Check each line below for the word "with" and give the number of lines that have it, nothing more.

Given information
------------------------------
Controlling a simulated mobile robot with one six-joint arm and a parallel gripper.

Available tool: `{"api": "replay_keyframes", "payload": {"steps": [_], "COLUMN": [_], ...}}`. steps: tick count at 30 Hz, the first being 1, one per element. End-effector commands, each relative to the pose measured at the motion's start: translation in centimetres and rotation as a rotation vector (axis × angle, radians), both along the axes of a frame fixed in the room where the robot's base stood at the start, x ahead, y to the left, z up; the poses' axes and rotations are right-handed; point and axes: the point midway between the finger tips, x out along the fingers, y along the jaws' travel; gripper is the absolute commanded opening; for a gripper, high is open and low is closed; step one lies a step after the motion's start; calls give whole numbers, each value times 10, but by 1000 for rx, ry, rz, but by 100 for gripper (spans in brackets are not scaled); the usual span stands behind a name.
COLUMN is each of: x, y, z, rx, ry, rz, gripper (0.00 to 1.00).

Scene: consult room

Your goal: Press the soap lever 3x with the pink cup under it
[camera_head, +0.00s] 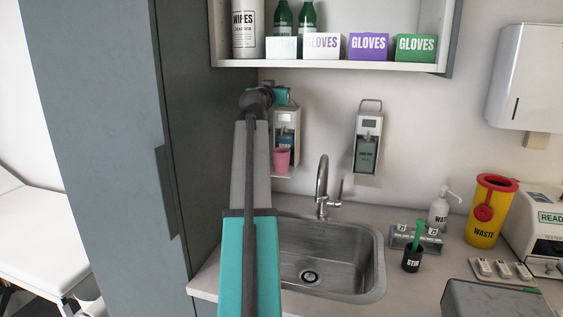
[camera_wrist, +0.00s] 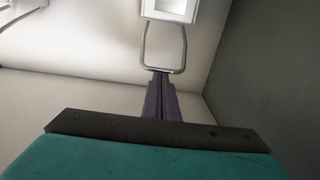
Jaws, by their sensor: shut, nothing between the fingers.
------------------------------
Expected answer
2